Without including any images, repeat the data exactly.

━━ EXTRACTED ENTRIES

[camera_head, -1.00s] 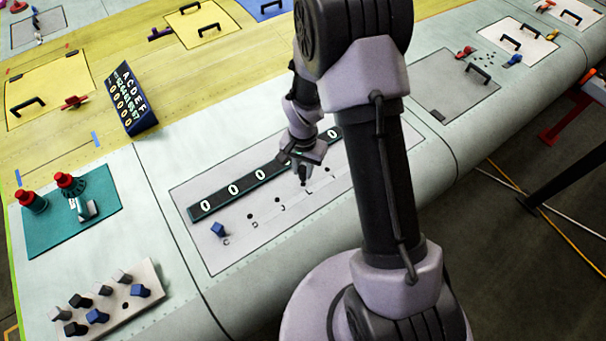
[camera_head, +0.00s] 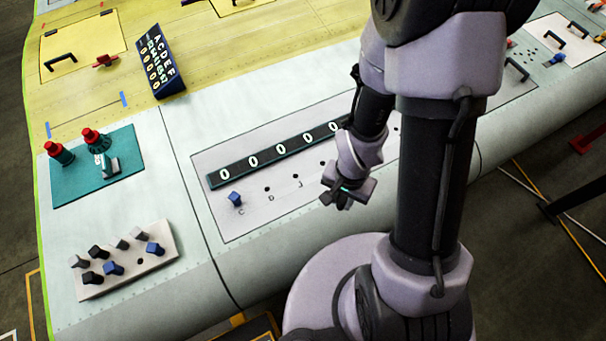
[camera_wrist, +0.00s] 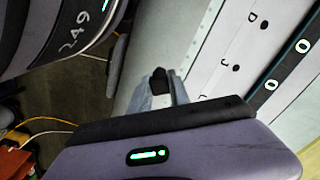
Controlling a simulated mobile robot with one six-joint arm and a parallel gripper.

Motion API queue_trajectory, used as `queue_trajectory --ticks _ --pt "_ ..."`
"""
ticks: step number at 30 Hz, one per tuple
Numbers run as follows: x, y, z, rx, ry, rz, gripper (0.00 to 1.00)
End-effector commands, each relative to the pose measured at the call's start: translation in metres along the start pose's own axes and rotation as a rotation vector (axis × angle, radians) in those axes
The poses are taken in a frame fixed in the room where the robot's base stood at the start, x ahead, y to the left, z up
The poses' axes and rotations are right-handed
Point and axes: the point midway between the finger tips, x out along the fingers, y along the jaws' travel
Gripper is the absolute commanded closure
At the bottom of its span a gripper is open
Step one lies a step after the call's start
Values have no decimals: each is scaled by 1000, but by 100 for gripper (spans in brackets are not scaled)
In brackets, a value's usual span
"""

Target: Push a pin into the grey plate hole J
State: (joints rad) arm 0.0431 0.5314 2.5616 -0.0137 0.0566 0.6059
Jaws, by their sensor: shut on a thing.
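The pale grey plate (camera_head: 236,226) lies on the wing panel, with a row of small dark holes and printed letters. A blue pin (camera_head: 235,198) stands at the spot marked C. The hole by the letter J (camera_head: 295,176) looks empty, and so does the hole by D (camera_head: 267,189). My gripper (camera_head: 345,198) is right of these, over the plate's front side. In the wrist view my gripper (camera_wrist: 162,88) is shut on a dark pin (camera_wrist: 159,76), with the plate (camera_wrist: 222,80) to its right. The pin's lower end is hidden.
A dark strip (camera_head: 238,174) with round 0 marks runs behind the holes. A white block (camera_head: 160,254) holding several black, grey and blue pins stands at the lower left. A teal mat (camera_head: 70,196) carries red-topped items. A dark letter board (camera_head: 160,62) stands behind.

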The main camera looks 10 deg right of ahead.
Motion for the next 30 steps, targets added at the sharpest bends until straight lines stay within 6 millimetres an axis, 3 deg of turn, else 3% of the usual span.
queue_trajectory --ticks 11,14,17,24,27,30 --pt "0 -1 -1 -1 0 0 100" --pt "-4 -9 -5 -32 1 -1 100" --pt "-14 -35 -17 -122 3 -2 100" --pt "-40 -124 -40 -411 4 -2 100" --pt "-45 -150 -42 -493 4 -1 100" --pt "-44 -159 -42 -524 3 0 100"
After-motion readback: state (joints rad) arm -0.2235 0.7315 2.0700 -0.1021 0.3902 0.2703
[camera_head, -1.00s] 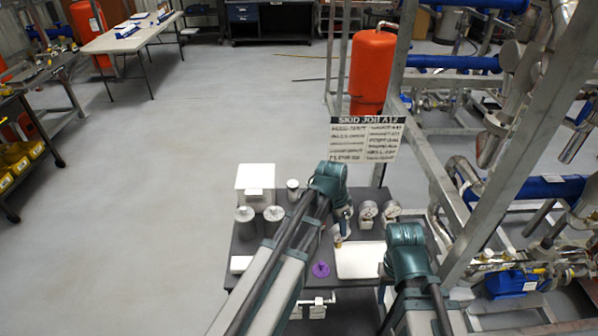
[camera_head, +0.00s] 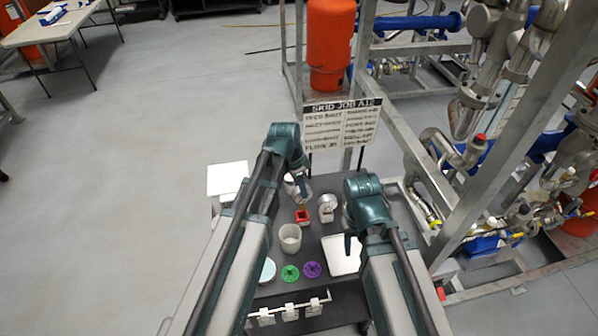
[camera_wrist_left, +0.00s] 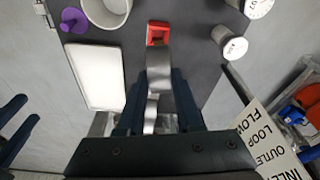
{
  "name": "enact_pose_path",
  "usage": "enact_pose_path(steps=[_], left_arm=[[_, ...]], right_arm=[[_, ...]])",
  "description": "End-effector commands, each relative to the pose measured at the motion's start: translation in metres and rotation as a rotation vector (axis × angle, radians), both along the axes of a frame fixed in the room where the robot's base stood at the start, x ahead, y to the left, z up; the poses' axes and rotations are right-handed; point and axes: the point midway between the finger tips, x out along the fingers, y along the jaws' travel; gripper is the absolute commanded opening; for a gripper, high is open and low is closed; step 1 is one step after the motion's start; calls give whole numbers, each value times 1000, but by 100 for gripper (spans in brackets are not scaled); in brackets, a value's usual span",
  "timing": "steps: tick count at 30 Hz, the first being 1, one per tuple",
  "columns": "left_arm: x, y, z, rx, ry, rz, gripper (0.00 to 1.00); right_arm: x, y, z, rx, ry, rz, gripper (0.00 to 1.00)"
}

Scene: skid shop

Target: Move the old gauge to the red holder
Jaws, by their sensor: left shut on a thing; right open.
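My left gripper (camera_head: 299,190) is shut on a silver round gauge (camera_wrist_left: 158,72), held at the back of the dark cart top. The red holder (camera_head: 302,217) is a small red block just below the held gauge. It also shows in the left wrist view (camera_wrist_left: 158,32), directly beyond the gauge's edge. I cannot tell whether the gauge touches the holder. A second gauge (camera_head: 327,206) stands on the cart right of the holder. My right gripper (camera_head: 352,248) is open and empty over a white pad (camera_head: 342,262).
Green (camera_head: 290,273) and purple (camera_head: 312,269) pieces lie nearer. A sign board (camera_head: 341,125) rises behind the cart, with pipe frames to the right.

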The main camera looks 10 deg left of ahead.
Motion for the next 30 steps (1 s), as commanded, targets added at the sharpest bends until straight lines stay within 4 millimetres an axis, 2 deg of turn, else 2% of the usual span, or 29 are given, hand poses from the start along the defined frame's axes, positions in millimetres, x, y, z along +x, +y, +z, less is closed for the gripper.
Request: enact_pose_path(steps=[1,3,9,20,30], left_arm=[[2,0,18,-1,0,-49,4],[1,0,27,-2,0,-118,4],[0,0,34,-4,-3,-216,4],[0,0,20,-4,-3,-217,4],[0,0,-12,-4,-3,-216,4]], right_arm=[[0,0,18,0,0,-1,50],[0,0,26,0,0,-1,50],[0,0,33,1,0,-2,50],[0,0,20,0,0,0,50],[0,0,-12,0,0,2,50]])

━━━━

## EXERCISE RESPONSE
[camera_head, -1.00s] 
[camera_head, +0.00s] 
[camera_wrist, +0.00s] 
Controlling a simulated mobile robot with one six-joint arm and a parallel gripper.

Motion API queue_trajectory, used as `queue_trajectory --ticks _ --pt "_ ..."`
"""
ticks: step number at 30 Hz, one per tuple
Numbers run as follows: x, y, z, rx, ry, rz, gripper (0.00 to 1.00)
End-effector commands, each relative to the pose measured at the call's start: translation in metres along the start pose's own axes and rotation as a rotation vector (axis × angle, radians) in those axes
The poses are taken in a frame fixed in the room where the robot's base stood at the start, x ahead, y to the left, z up
The poses' axes and rotations are right-handed
Point and axes: the point midway between the finger tips, x out along the fingers, y along the jaws' travel
Gripper is the absolute commanded closure
At the bottom of its span a gripper is open
Step one lies a step after the call's start
Values have no decimals: each is scaled by 1000, but by 100 for gripper (spans in brackets are not scaled)
In brackets, a value's usual span
"""

Target: Push a pin into the grey plate hole J
State: (joints rad) arm 0.0431 0.5314 2.5616 -0.0137 0.0566 0.6059
Jaws, by their sensor: shut on a thing.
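The pale grey plate (camera_head: 236,226) lies on the wing panel, with a row of small dark holes and printed letters. A blue pin (camera_head: 235,198) stands at the spot marked C. The hole by the letter J (camera_head: 295,176) looks empty, and so does the hole by D (camera_head: 267,189). My gripper (camera_head: 345,198) is right of these, over the plate's front side. In the wrist view my gripper (camera_wrist: 162,88) is shut on a dark pin (camera_wrist: 159,76), with the plate (camera_wrist: 222,80) to its right. The pin's lower end is hidden.
A dark strip (camera_head: 238,174) with round 0 marks runs behind the holes. A white block (camera_head: 160,254) holding several black, grey and blue pins stands at the lower left. A teal mat (camera_head: 70,196) carries red-topped items. A dark letter board (camera_head: 160,62) stands behind.

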The main camera looks 10 deg right of ahead.
Motion for the next 30 steps, targets added at the sharpest bends until straight lines stay within 6 millimetres an axis, 3 deg of turn, else 3% of the usual span.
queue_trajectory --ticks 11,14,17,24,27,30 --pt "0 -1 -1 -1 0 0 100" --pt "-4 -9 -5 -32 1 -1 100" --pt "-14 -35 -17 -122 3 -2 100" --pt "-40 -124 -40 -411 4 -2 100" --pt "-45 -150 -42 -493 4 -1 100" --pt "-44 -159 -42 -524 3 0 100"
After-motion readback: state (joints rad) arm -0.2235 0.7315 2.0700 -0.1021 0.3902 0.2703
[camera_head, -1.00s] 
[camera_head, +0.00s] 
[camera_wrist_left, +0.00s] 
{
  "name": "enact_pose_path",
  "usage": "enact_pose_path(steps=[_], left_arm=[[_, ...]], right_arm=[[_, ...]])",
  "description": "End-effector commands, each relative to the pose measured at the motion's start: translation in metres and rotation as a rotation vector (axis × angle, radians), both along the axes of a frame fixed in the room where the robot's base stood at the start, x ahead, y to the left, z up; the poses' axes and rotations are right-handed; point and axes: the point midway between the finger tips, x out along the fingers, y along the jaws' travel; gripper is the absolute commanded opening; for a gripper, high is open and low is closed; step 1 is one step after the motion's start; calls give whole numbers, each value times 1000, but by 100 for gripper (spans in brackets are not scaled); in brackets, a value's usual span",
  "timing": "steps: tick count at 30 Hz, the first being 1, one per tuple",
  "columns": "left_arm: x, y, z, rx, ry, rz, gripper (0.00 to 1.00); right_arm: x, y, z, rx, ry, rz, gripper (0.00 to 1.00)"
}

Scene: skid shop

Target: Move the old gauge to the red holder
Jaws, by their sensor: left shut on a thing; right open.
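My left gripper (camera_head: 299,190) is shut on a silver round gauge (camera_wrist_left: 158,72), held at the back of the dark cart top. The red holder (camera_head: 302,217) is a small red block just below the held gauge. It also shows in the left wrist view (camera_wrist_left: 158,32), directly beyond the gauge's edge. I cannot tell whether the gauge touches the holder. A second gauge (camera_head: 327,206) stands on the cart right of the holder. My right gripper (camera_head: 352,248) is open and empty over a white pad (camera_head: 342,262).
Green (camera_head: 290,273) and purple (camera_head: 312,269) pieces lie nearer. A sign board (camera_head: 341,125) rises behind the cart, with pipe frames to the right.

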The main camera looks 10 deg left of ahead.
Motion for the next 30 steps (1 s), as commanded, targets added at the sharpest bends until straight lines stay within 4 millimetres an axis, 2 deg of turn, else 2% of the usual span, or 29 are given, hand poses from the start along the defined frame's axes, positions in millimetres, x, y, z along +x, +y, +z, less is closed for the gripper.
Request: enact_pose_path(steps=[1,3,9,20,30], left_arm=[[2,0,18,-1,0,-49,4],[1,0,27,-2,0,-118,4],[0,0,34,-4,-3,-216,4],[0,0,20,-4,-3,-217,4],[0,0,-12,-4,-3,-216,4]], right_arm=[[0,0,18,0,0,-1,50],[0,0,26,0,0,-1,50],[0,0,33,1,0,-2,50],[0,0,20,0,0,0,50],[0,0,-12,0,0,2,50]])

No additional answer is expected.